História – Santa Bárbara representa, para a Igreja Católica, fidelidade e firmeza, mesmo frente ao martírio. O voto de virgindade a impedia de casar-se com o prometido, escolhido por Maximino Dióscoro – o pai. A recusa em se converter aos deuses gregos rendeu-lhe a condenação à morte, cuja sentença foi cumprida pelo próprio Dióscoro.

Para o Candomblé, Iansã é a deusa da guerra. Reza a lenda que a orixá dos ventos, dos raios e da tempestade casou-se com Ogum, mas, encantada com o discurso do rei Oxaguiã, acabou fugindo para o seu castelo. Declarada guerra aos inimigos, Oxaguiã utilizou o casal que havia separado para forjar as armas utilizadas no combate.

A festa em homenagem a Santa Bárbara e Iansã já sofreu modificações. Os primeiros registros, em Salvador, datam de 1874. As barracas eram montadas no Mercado de Santa Bárbara, mas um incêndio, ocorrido em 1889, obrigou os donos a se instalarem em outro local. Foram então para a Baixa dos Sapateiros.
As mudanças na festa não param por aí. O local da missa também foi modificado ao longo dos anos. De acordo com reportagem de Anísio Feliz, publicada pelo Jornal da Bahia, em 4 de dezembro de 1968, até 1935, a missa acontecia na Igreja do Passo ou do Paço. Só a partir de então é que passou a ser celebrada na Ordem Terceira de Nossa Senhora do Rosário dos Pretos, no Pelourinho.

As homenagens à santa não ficam restritas apenas aos fiéis católicos ou do candomblé. Santa Bárbara é a padroeira também dos bombeiros. Prova disso é a missa realizada também no quartel do 1º Grupamento de Bombeiros Militares (GBM), com militares fardados em sinal de respeito à padroeira. Todos os anos, como manda a tradição, a festa, que é aberta com a Alvorada dos Fogos, no Centro Histórico e missa em Rosário dos Pretos, se encerra com o caruru de Santa Bárbara servido em frente ao 1º GBM, na Praça dos Veteranos, Barroquinha.

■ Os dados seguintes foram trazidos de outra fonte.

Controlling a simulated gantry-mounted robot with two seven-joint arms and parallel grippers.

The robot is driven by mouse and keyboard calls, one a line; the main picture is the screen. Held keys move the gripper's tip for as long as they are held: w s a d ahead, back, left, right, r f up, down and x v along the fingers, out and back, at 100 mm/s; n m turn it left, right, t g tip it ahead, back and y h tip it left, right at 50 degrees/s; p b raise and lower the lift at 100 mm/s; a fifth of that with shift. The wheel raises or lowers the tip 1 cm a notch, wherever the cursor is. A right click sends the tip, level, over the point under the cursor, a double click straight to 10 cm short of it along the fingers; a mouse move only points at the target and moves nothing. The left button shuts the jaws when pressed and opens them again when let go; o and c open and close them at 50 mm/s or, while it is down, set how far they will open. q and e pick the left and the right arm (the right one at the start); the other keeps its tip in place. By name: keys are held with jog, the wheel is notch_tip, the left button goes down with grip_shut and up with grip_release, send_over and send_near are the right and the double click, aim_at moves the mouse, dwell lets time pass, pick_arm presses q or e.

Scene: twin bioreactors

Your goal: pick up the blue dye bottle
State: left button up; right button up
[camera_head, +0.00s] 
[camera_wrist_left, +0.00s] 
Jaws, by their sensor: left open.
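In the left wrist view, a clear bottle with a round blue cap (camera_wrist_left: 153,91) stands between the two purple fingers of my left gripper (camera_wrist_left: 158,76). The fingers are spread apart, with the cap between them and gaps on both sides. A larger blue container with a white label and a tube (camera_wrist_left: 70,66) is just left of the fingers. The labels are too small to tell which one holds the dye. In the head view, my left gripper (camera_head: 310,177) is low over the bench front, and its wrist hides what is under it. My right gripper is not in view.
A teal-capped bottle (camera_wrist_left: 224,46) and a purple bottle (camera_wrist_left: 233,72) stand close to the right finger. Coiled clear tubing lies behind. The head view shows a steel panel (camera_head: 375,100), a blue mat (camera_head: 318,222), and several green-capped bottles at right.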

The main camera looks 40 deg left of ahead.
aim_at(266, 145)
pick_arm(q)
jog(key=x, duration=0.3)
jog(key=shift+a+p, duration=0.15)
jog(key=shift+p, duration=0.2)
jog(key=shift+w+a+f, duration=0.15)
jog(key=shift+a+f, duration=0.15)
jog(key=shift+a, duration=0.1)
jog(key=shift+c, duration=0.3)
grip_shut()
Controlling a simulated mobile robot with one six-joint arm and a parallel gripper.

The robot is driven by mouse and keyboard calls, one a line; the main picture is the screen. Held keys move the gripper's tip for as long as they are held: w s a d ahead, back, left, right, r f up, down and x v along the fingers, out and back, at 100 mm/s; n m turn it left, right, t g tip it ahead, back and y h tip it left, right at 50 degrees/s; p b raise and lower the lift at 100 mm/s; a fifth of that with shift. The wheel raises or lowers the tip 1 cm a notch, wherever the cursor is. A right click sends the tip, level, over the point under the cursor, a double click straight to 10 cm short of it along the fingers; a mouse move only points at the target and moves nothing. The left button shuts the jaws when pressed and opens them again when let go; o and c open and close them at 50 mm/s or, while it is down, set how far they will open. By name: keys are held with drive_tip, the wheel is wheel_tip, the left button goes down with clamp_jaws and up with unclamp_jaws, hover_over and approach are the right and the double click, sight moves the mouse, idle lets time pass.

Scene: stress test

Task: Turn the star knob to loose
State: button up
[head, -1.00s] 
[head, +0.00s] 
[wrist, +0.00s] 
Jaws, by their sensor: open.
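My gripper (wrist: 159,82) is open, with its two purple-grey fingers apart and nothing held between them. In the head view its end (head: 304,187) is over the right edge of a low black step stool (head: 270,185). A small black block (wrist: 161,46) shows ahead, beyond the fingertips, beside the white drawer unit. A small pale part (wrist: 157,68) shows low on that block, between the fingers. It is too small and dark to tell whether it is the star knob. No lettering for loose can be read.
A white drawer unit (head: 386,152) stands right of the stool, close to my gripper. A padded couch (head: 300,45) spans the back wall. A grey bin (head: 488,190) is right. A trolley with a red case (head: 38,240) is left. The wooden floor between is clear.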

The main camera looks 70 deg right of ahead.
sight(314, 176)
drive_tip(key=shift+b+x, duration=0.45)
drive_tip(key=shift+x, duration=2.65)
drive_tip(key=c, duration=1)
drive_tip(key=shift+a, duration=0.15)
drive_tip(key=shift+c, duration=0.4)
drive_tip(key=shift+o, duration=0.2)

Primeira semana de dezembro é inteiramente dedicada a Santa Bárbara

A programação deste ano contou com o Tríduo entre os dias 1º e 3 de dezembro. No dia 4, a Alvorada dos Fogos, no Centro Histórico, abriu os festejos do dia oficial de homenagem à Santa Bárbara. Em seguida, uma missa campal celebrada no Largo do Pelourinho, na Igreja do Rosário dos Pretos, às 9h, seguindo em procissão pelas ruas do Centro Histórico, passando pela Baixa dos Sapateiros até o quartel dos Bombeiros, na Barroquinha, com o acompanhamento da Banda de Música Maestro Wanderley.

No 1º GBM, uma comissão de seis bombeiros com trajes oficiais de combate receberam a imagem da santa pelo interior do quartel. De volta às mãos da irmandade, a imagem é saudada com fogos e jatos de água, além da sirene das viaturas dos bombeiros. É o momento em que os fiéis, de vermelho e branco, são abençoados. Só então a multidão volta ao Mercado de Santa Barbada, na Baixa dos Sapateiros.

A festa, no entanto, não parou com o cortejo oficial. As ruas do Pelourinho receberam shows durante o dia, com muito samba e apresentações de capoeira. As atrações itinerantes deste ano incluíram o Cortejo Maracatu da ONG Acasa, os Meninos do Pelô, a Boiada Multicor e o Swing do Pelô.

Já a programação musical contou com Jorginho Comancheiro, Grupo Terra Brasilis, Juliana Ribeiro, Alísio Menezes e Portela, Samba de Barbinha, Pagobanda, Band’Afro Detona, Walmir Lima, A Mulherada, Aquarela do Samba e Neto Balla e Profissão Samba.

Os shows, com exceção de Neto Balla e Profissão Samba, foram gratuitos e iniciaram a partir das 14horas desta sexta-feira, distribuídos entre as ruas do Centro Histórico, o Largo do Pelourinho, o Mercado São Miguel, o Terreiro de Jesus, e os largos Pedro Arcanjo, Tereza Batista e Quincas Berro D’Água.